··· EXERCISE DATA ···

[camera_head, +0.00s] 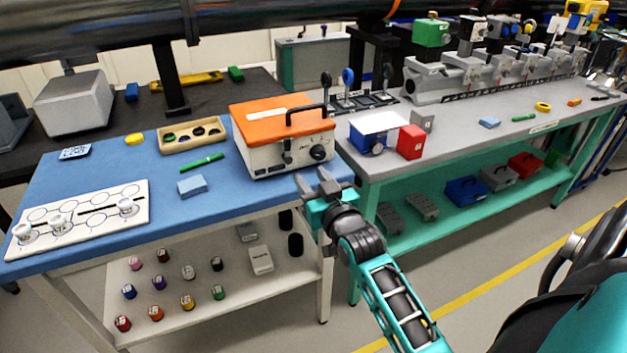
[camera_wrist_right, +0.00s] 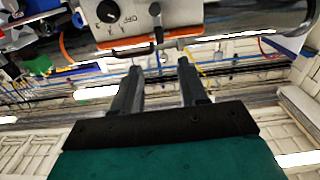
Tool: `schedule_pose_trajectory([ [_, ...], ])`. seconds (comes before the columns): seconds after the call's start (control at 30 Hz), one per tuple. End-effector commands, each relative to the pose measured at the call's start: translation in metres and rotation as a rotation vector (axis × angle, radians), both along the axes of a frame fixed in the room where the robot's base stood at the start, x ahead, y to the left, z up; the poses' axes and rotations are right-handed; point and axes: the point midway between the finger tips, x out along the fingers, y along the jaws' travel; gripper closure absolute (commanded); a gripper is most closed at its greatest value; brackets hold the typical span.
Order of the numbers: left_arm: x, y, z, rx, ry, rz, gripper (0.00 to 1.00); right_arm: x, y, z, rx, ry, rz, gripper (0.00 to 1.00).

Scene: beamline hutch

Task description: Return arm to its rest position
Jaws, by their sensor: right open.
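My right arm reaches forward in the head view. Its gripper (camera_head: 316,184) is open and empty, near the front right corner of the blue table, just in front of the orange-lidded box (camera_head: 282,138). In the right wrist view the two fingers of the gripper (camera_wrist_right: 158,84) stand apart with nothing between them. The box's front with its dial shows beyond the fingertips in that view (camera_wrist_right: 140,17). I cannot tell from these frames whether the fingers touch the box. My left gripper is not in view.
The blue table (camera_head: 120,175) holds a white plate with round marks (camera_head: 80,218), a wooden tray (camera_head: 163,149) and a green marker (camera_head: 202,162). Bottles stand on its lower shelf. A grey bench (camera_head: 465,135) with a red box (camera_head: 411,142) is to the right. Open floor (camera_head: 480,260) lies in front of that bench.

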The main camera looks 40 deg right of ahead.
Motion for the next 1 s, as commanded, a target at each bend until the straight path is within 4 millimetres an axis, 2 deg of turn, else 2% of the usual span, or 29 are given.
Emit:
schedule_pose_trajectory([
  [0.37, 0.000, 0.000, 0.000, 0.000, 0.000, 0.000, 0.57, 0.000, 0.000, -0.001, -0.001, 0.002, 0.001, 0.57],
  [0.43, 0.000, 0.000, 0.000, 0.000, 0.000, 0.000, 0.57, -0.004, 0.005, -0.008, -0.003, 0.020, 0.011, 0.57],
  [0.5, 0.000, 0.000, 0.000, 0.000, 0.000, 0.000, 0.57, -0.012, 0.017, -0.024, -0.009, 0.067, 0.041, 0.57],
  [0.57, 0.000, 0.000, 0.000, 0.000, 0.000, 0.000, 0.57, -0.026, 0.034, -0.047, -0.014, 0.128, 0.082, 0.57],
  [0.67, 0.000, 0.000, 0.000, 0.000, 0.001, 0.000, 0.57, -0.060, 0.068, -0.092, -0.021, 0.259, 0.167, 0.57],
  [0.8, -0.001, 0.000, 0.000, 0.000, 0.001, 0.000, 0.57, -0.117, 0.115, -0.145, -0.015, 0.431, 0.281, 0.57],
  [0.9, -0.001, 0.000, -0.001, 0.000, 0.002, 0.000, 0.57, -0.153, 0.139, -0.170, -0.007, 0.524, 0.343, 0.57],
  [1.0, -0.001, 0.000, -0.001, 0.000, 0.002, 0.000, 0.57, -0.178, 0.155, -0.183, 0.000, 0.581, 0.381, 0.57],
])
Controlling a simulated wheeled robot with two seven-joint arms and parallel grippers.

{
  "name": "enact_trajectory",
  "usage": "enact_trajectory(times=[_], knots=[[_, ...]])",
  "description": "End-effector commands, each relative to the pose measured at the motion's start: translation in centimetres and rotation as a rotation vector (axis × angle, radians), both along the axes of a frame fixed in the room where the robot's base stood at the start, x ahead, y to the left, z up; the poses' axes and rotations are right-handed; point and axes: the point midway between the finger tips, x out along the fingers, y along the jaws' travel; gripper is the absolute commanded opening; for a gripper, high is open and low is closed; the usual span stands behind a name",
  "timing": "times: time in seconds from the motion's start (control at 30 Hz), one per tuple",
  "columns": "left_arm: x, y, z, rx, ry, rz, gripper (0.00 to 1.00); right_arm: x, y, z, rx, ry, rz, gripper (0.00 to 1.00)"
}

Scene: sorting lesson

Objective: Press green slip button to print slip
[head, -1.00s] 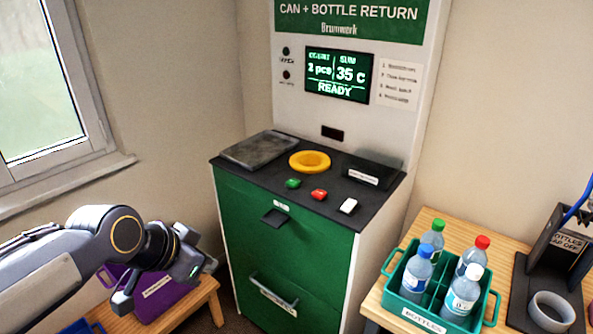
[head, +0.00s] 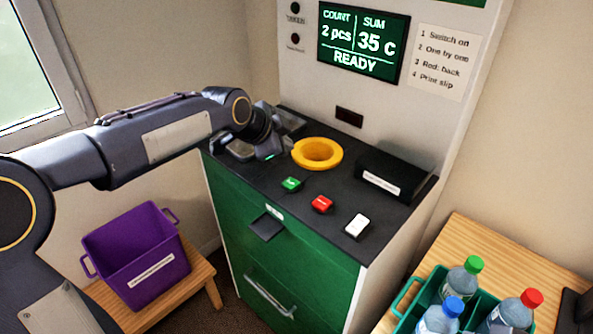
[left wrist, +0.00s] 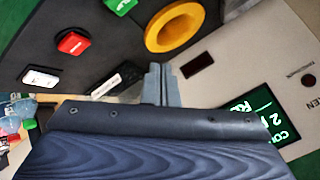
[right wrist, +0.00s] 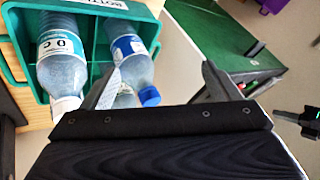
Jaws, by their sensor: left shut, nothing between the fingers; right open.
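The green button (head: 291,184) sits on the machine's dark top, near the front edge, left of the red button (head: 322,204) and white button (head: 357,226). In the left wrist view the green button (left wrist: 121,4) is cut by the top edge. My left gripper (head: 268,152) is above the top's left part, behind and left of the green button, apart from it. Its fingers (left wrist: 160,84) are together and empty. The screen (head: 363,42) reads 2 pcs, 35 C, READY. My right gripper (right wrist: 163,86) is open, near the bottles, out of the head view.
A yellow ring (head: 317,153) and a black labelled box (head: 395,174) stand behind the buttons. A purple crate (head: 140,255) is on a low wooden stand at left. A teal bottle crate (head: 408,296) with several bottles stands on a wooden table at right.

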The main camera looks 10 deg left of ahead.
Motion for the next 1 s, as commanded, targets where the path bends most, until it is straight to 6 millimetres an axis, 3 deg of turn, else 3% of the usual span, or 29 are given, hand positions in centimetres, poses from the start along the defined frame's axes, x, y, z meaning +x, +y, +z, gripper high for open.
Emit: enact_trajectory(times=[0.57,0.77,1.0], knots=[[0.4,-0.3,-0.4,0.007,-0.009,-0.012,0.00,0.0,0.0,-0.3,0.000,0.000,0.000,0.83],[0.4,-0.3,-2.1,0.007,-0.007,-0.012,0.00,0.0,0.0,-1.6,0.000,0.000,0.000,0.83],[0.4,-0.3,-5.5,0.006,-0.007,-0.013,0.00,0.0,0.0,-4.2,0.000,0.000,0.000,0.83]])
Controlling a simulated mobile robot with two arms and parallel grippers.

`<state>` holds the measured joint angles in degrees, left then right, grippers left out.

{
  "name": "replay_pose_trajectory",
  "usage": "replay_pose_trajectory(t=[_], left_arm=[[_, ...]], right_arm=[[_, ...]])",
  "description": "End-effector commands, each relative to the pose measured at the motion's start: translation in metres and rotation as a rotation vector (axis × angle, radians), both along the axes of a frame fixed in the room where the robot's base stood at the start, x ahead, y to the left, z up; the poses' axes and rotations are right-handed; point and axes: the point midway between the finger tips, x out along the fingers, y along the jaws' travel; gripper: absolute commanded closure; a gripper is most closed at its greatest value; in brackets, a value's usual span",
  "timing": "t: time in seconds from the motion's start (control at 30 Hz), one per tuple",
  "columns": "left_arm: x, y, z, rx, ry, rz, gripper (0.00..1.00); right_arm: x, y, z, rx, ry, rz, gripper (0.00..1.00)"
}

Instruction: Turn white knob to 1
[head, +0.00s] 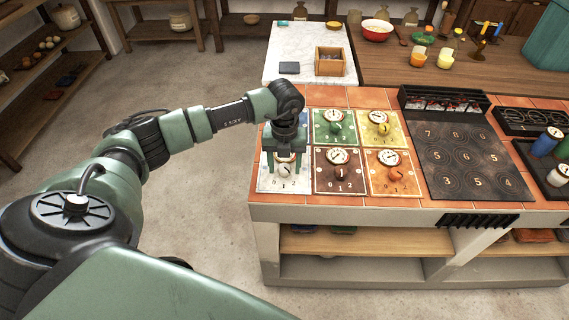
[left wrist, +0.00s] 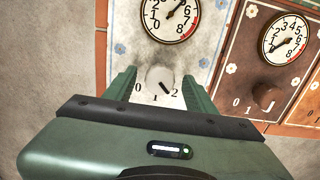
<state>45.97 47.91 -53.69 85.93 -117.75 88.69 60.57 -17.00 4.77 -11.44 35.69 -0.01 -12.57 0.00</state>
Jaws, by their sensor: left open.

···

▶ _DIRECTIVE_
Transcribe the records above exactly, omitting every picture they contain.

▶ _RESULT_
[camera_head, +0.00s] 
[camera_wrist_right, +0.00s] 
Tool: `schedule_pose_trajectory([ [_, ...], ])`. seconds (comes before the columns): seconds after the call's start (control at 30 Hz), one per tuple. End-effector commands, each relative to the pose measured at the call's start: translation in metres and rotation as a rotation vector (axis × angle, radians), both along the axes of a frame fixed in the room where the robot's base stood at the start, x ahead, y to the left, z up; the poses' axes and rotations are right-handed; point and axes: the point midway between the finger tips, x out along the fingers, y along the jaws' travel; gripper closure absolute (commanded); a gripper is most closed at its greatest value; brackets hold the typical span.
Order of the numbers: left_arm: x, y, z, rx, ry, rz, gripper (0.00 to 1.00); right_arm: x, y, z, rx, ry, rz, gripper (0.00 to 1.00).

Scene: beamline hutch

Task description: Return arm to its rest position
Jaws, by their sensor: right open.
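My right arm reaches forward in the head view. Its gripper (camera_head: 316,184) is open and empty, near the front right corner of the blue table, just in front of the orange-lidded box (camera_head: 282,138). In the right wrist view the two fingers of the gripper (camera_wrist_right: 158,84) stand apart with nothing between them. The box's front with its dial shows beyond the fingertips in that view (camera_wrist_right: 140,17). I cannot tell from these frames whether the fingers touch the box. My left gripper is not in view.
The blue table (camera_head: 120,175) holds a white plate with round marks (camera_head: 80,218), a wooden tray (camera_head: 163,149) and a green marker (camera_head: 202,162). Bottles stand on its lower shelf. A grey bench (camera_head: 465,135) with a red box (camera_head: 411,142) is to the right. Open floor (camera_head: 480,260) lies in front of that bench.

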The main camera looks 40 deg right of ahead.
Motion for the next 1 s, as commanded, a target at each bend until the straight path is within 4 millimetres an axis, 2 deg of turn, else 2% of the usual span, or 29 are given.
Emit:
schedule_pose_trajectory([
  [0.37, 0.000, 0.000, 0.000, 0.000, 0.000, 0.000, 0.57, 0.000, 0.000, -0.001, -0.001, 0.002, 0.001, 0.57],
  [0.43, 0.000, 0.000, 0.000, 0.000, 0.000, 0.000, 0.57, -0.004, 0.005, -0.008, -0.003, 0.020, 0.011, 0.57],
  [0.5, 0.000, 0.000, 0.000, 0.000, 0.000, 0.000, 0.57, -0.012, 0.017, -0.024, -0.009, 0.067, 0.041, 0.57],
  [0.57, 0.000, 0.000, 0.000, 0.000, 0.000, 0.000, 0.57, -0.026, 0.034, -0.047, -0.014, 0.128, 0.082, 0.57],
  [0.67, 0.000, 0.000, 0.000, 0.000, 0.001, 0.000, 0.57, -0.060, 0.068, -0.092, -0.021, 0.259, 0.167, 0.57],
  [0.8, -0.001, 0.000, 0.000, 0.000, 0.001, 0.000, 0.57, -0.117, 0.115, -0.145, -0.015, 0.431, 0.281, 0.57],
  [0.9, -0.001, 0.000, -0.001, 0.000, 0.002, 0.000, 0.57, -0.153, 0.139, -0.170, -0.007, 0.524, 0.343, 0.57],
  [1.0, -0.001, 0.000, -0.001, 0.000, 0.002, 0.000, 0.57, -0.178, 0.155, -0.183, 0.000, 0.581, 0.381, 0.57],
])
Controlling a simulated wheeled robot with two seven-joint arms and parallel grippers.

{
  "name": "enact_trajectory",
  "usage": "enact_trajectory(times=[_], knots=[[_, ...]])",
  "description": "End-effector commands, each relative to the pose measured at the motion's start: translation in centimetres and rotation as a rotation vector (axis × angle, radians), both along the axes of a frame fixed in the room where the robot's base stood at the start, x ahead, y to the left, z up; the poses' axes and rotations are right-handed; point and axes: the point midway between the finger tips, x out along the fingers, y along the jaws' travel; gripper is the absolute commanded opening; for a gripper, high is open and low is closed; the usual span stands behind a name",
  "timing": "times: time in seconds from the motion's start (control at 30 Hz), one per tuple",
  "columns": "left_arm: x, y, z, rx, ry, rz, gripper (0.00 to 1.00); right_arm: x, y, z, rx, ry, rz, gripper (0.00 to 1.00)"
}

Scene: sorting lesson

Objective: Press green slip button to print slip
[head, -1.00s] 
[head, +0.00s] 
[left wrist, +0.00s] 
[right wrist, +0.00s] 
Jaws, by their sensor: left shut, nothing between the fingers; right open.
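The green button (head: 291,184) sits on the machine's dark top, near the front edge, left of the red button (head: 322,204) and white button (head: 357,226). In the left wrist view the green button (left wrist: 121,4) is cut by the top edge. My left gripper (head: 268,152) is above the top's left part, behind and left of the green button, apart from it. Its fingers (left wrist: 160,84) are together and empty. The screen (head: 363,42) reads 2 pcs, 35 C, READY. My right gripper (right wrist: 163,86) is open, near the bottles, out of the head view.
A yellow ring (head: 317,153) and a black labelled box (head: 395,174) stand behind the buttons. A purple crate (head: 140,255) is on a low wooden stand at left. A teal bottle crate (head: 408,296) with several bottles stands on a wooden table at right.

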The main camera looks 10 deg left of ahead.
Motion for the next 1 s, as commanded, targets where the path bends most, until it is straight to 6 millimetres an axis, 3 deg of turn, else 3% of the usual span, or 29 are given, hand positions in centimetres, poses from the start along the defined frame's axes, x, y, z meaning +x, +y, +z, gripper high for open.
Emit: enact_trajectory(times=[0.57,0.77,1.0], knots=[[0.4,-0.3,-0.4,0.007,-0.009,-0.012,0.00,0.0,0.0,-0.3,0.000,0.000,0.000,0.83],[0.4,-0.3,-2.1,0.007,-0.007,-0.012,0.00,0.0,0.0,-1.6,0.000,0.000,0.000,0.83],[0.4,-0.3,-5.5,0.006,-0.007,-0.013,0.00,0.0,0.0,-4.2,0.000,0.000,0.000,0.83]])
Controlling a simulated mobile robot with two arms and parallel grippers.

`<state>` holds the measured joint angles in degrees, left then right, grippers left out.

{
  "name": "replay_pose_trajectory",
  "usage": "replay_pose_trajectory(t=[_], left_arm=[[_, ...]], right_arm=[[_, ...]])",
  "description": "End-effector commands, each relative to the pose measured at the motion's start: translation in metres and rotation as a rotation vector (axis × angle, radians), both along the axes of a frame fixed in the room where the robot's base stood at the start, x ahead, y to the left, z up; the poses' axes and rotations are right-handed; point and axes: the point midway between the finger tips, x out along the fingers, y along the jaws' travel; gripper: absolute commanded closure; a gripper is most closed at its greatest value; in brackets, a value's usual span",
  "timing": "t: time in seconds from the motion's start (control at 30 Hz), one per tuple",
  "columns": "left_arm: x, y, z, rx, ry, rz, gripper (0.00..1.00); right_arm: x, y, z, rx, ry, rz, gripper (0.00..1.00)"
}

Instruction: Turn white knob to 1
[head, +0.00s] 
[left wrist, +0.00s] 
<state>45.97 47.91 -53.69 85.93 -117.75 88.69 60.57 -17.00 4.77 -11.44 35.69 -0.01 -12.57 0.00</state>
Jaws, by their sensor: left open.

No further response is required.